Lars Nootbaar's ninth-inning single completes Cardinals' rally past Cubs

ST. LOUIS — The Cardinals drew even on the loss side with the Milwaukee Brewers at the top of the National League Central Division Thursday. Moments after the Brewers had been swept in a three-game series at Pittsburgh, the Cardinals completed a comeback to beat the Chicago Cubs 4-3 at Busch Stadium in the first game of a day-night doubleheader.

One-one walks in the ninth to Nolan Arenado and Paul DeJong preceded Lars Nootbaar's single to right off rooke Erich Uelman, with Arenado sliding home ahead of Willson Contreras' tag. The Cubs had led 3-0 before the Cardinals rallied for three runs in the seventh, sparked by homers from Nolan Gorman and Paul Goldschmidt.

Before the Cardinals take the field for Game 2 Thursday night, they are at 56-48 and the Brewers at 57-48. Another Cardinals win would create a tie for the lead.

Cardinals starter Miles Mikolas, who pitched 6 1/3 effective innings, allowed an opposite-field, 407-foot homer to Contreras in the first inning. Mikolas has given up homers in six of his past seven starts, totaling seven home runs. Contreras had been just three for 18 on the Cubs’ two-city trip until Thursday.

Cubs’ Stroman is a different pitcher

The Cardinals had belabored Cubs starter Marcus Stroman for 10 hits and nine runs over four innings in a 14-5 Cardinals win on June 3 in Chicago. But Stroman was a little harder to deal with on Thursday. The Cardinals didn’t get the ball out of the infield through three innings, amassing just one hit. Brendan Donovan’s two-out single in the third.

Gorman was the first Cardinal to reach the outfield as the leadoff hitter in the home fourth. But center fielder Rafael Ortega made a leaping catch in left center before brushing the wall.

Cubs pull away, briefly, in sixth

Contreras struck again in the sixth, doubling to left center to key a two-run inning. After Ian Happ fanned for the third time, Seiya Suzuki singled to right center, scoring Contreras.

On the rarely seen hit-and-run, Nico Hoerner singled to right center, sending Suzuki to third.

Patrick Wisdom, who had a whopping 133 strikeouts, was the next hitter and Mikolas sorely needed either a strikeout or double play here. He got neither as Wisdom flied to deep right center and Suzuki cruised home.

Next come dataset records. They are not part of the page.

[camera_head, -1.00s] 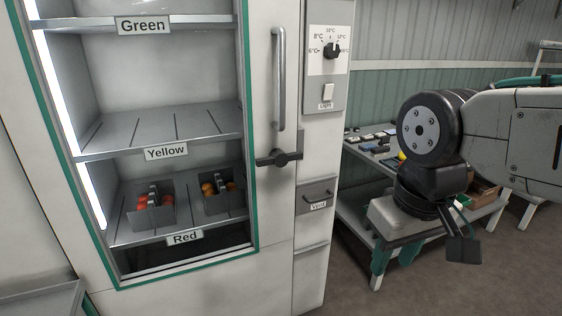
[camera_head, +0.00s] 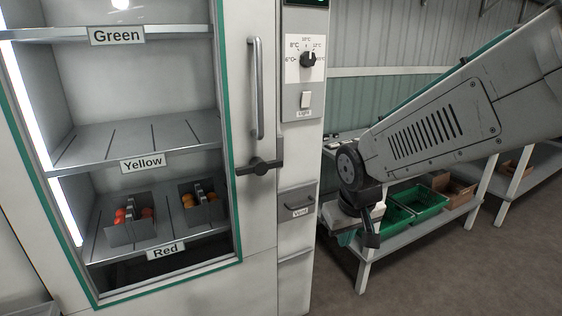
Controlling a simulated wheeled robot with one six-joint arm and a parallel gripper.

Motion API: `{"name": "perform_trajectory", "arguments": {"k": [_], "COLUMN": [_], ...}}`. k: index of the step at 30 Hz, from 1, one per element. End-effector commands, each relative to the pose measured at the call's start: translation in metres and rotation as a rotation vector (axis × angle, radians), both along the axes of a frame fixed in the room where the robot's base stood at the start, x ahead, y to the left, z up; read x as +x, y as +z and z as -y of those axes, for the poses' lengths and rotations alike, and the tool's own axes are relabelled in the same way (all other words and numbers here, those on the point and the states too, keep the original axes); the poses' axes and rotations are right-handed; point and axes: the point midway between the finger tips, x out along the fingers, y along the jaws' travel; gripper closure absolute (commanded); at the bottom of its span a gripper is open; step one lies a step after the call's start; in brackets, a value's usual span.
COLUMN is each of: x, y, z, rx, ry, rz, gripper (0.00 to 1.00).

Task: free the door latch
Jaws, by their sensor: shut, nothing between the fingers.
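The door (camera_head: 228,255) looks closed. My gripper (camera_head: 371,241) is to the right of the cabinet and lower than the latch, in front of the table. Its dark fingers point down, are shut and hold nothing. It is clear of the latch.
The cabinet's side panel has a temperature knob (camera_head: 308,59), a light switch (camera_head: 305,99) and a vent pull (camera_head: 297,202). Crates with tomatoes (camera_head: 130,229) stand on the Red shelf. A table (camera_head: 372,261) with green crates (camera_head: 416,201) stands behind my arm.

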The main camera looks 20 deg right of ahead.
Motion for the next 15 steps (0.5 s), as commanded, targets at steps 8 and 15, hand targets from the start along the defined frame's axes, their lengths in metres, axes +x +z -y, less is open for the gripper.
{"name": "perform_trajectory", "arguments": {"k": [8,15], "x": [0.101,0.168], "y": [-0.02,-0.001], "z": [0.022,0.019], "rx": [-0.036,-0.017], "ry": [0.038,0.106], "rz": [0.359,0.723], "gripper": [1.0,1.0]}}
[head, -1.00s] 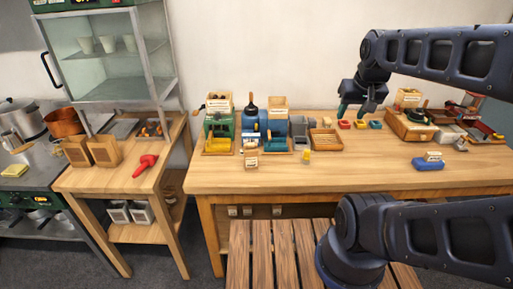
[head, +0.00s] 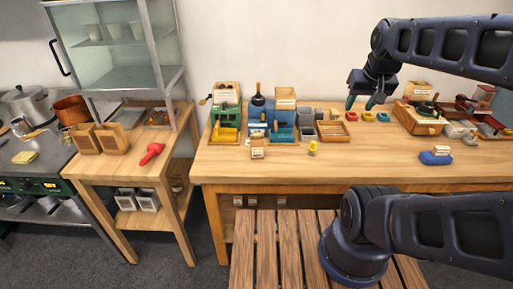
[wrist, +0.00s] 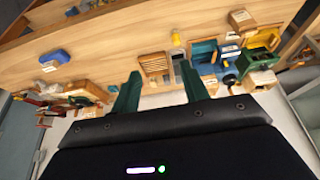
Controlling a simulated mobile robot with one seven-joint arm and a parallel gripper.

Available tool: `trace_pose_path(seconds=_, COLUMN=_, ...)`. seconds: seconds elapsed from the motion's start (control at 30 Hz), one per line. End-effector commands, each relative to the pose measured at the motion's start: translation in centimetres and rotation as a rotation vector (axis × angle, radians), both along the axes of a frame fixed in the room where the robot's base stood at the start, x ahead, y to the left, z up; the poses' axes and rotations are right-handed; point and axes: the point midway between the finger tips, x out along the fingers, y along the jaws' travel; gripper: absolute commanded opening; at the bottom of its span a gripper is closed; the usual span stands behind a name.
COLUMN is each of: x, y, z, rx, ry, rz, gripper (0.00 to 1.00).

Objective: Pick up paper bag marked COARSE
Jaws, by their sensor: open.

Mikolas is irked, then replaced

With Nelson Velasquez in the box and a 2-1 count in the seventh, he apparently requested time, trying to slow the fast-working Mikolas, but didn’t step out of the box. Mikolas threw a strike which didn’t count, stirring his ire and that of Cardinals manager Oliver Marmol with home-plate umpire Adam Hamari.

Before the inning was over, Mikolas, in a mild form of retaliation, would ask for a new ball from Hamari and then throw it into the Cardinals’ dugout and then drop another one tossed him by Hamari. Second baseman Gorman scooped up that one and threw it off the field.

Also, before the inning was over, Mikolas was gone.

David Bote beat out an infield and went to third on Ortega’s single off Gorman’s glove.

Right-hander James Naile, the 27th player for this doubleheader, entered to get Contreras to tap to the mound. Eschewing a potential double play at second base, Naile threw home and Bote got into a rundown long enough for the Cubs to wind up with runners at second and third.

But Naile erased this mistake by retiring Happ on a grounder to Gorman.

Gorman, Goldschmidt spark comeback

Leading off the Cardinals’ seventh, Gorman homered into the Cubs’ bullpen in left center for the Cardinals’ first run, also extending their home-run streak to 12 games. Twelve also is the number of home runs for rookie Gorman this season.

Ten was the number of pitches seen by Goldschmidt when he hit a 420-foot homer off a full-count offering. That drive was his 26th homer of the season.

The Cardinals proceeded to tie the game at 3-3. Arenado doubled over the head of left fielder Velazquez. He scored the equalizer on consecutive deep fly outs by DeJong and Nootbaar.